1890's: Women typically dressed in black, knee-length, puffed-sleeve wool dresses, often featuring a sailor collar, and worn over bloomers or drawers trimmed with ribbons and bows.  The bathing costume was typically accessorised with long black stockings, fancy lace-up bathing slippers and fancy caps.  Bathing slippers were very necessary, especially on stony beaches to protect from broken glass, oyster shells and pebbles.  These beach shoes were made of soles of twisted straw or felt with embroidered serge or crash tops and laces.

1900's: By the end of the 19th century people were flocking to the oceanside beaches for popular seaside activities.  The clumsy Victorian-style bathing costumes were becoming burdensome.  A need for a new style of bathing suit that retained modesty but was free enough to allow the young lady to engage in swimming was obvious.

1910: The bathing suits no longer camouflaged the contours of the female body.  The yards of fabric used in Victorian bathing skirts and bloomers were reduced to show a little more of the figure and to allow for exposure to the sun.

1915: Up until the first decades of the 20th century, the only activity for women in the ocean involved jumping through waves while holding onto a rope attached to an offshore bouy. By 1915, women athletes started to share the actual sport of swimming with men and thus began to reduce the amount of heavy fabric used in their billowing swimsuits.

1920's: By the early 1920's women's bathing suits were reduced to a one piece garment with a long top that covered shorts.  Though matching stockings were still worn, vintage swimwear began to shrink and more and more flesh was exposed from the bottom of the trunks to the tops of the stockings.

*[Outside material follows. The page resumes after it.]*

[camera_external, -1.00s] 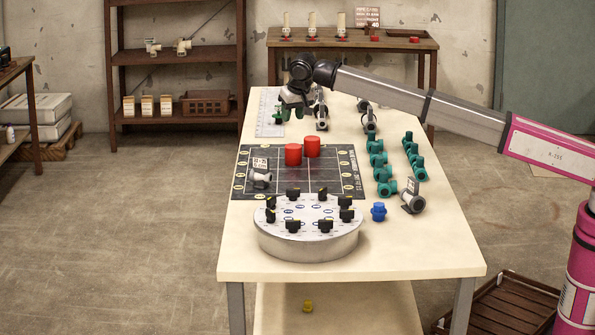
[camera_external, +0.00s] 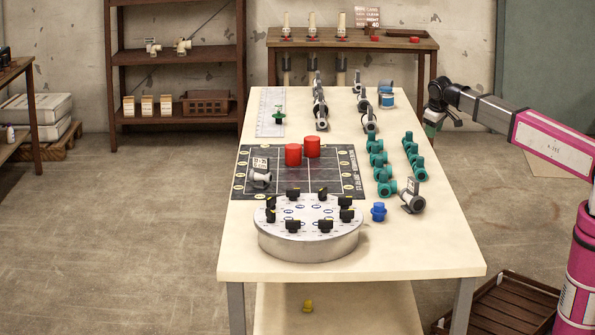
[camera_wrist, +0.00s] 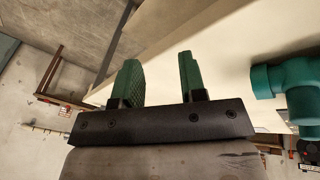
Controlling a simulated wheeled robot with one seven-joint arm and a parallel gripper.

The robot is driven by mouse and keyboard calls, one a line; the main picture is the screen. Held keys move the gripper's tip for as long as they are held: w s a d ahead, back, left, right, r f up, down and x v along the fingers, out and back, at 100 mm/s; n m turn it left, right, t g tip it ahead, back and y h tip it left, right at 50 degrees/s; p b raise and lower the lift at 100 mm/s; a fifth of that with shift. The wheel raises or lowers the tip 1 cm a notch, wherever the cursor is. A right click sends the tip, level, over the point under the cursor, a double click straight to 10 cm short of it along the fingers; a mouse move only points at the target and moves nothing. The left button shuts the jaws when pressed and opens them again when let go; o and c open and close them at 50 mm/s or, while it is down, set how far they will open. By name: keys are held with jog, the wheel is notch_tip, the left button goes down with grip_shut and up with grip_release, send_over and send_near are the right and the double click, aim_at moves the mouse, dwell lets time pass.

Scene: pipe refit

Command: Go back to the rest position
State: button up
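My gripper (camera_external: 432,127) hangs beyond the right edge of the long table (camera_external: 415,250) in the external view, with the arm reaching in from the right. In the wrist view my gripper (camera_wrist: 158,80) has its two green fingers apart, with nothing between them. A teal pipe fitting (camera_wrist: 284,80) shows to the right of the fingers, apart from them.
On the table are two red cylinders (camera_external: 293,154) on a dark grid mat (camera_external: 330,185), a round grey dial stand (camera_external: 310,245), rows of teal fittings (camera_external: 386,187), a blue piece (camera_external: 378,211) and grey fittings (camera_external: 320,110). A green piece (camera_external: 279,112) is on the white strip (camera_external: 267,125).

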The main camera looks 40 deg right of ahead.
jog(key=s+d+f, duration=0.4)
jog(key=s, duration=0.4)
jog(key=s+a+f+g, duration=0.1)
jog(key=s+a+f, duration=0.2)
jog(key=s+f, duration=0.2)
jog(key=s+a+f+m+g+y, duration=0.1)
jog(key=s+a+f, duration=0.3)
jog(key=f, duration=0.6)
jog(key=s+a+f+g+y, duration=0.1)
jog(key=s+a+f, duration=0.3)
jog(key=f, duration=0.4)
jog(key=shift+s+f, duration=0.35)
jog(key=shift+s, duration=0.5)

Extract from Victoriana Magazine 

Onwards:

While two-piece suits were common in the years leading up to World War II, they usually covered a woman's navel and left only a bit of midriff visible.  In 1946, French designer Louis Reard introduced the world to the first modern bikini, featuring significantly less fabric than its predecessors.  Its name has roots in the war: Reard was inspired to name his two-piece after a newsworthy US atomic test with the name Bikini Atoll.  The new design was so risque that the designer had to hire Micheline Bernardini, a Parisian showgirl, to model it.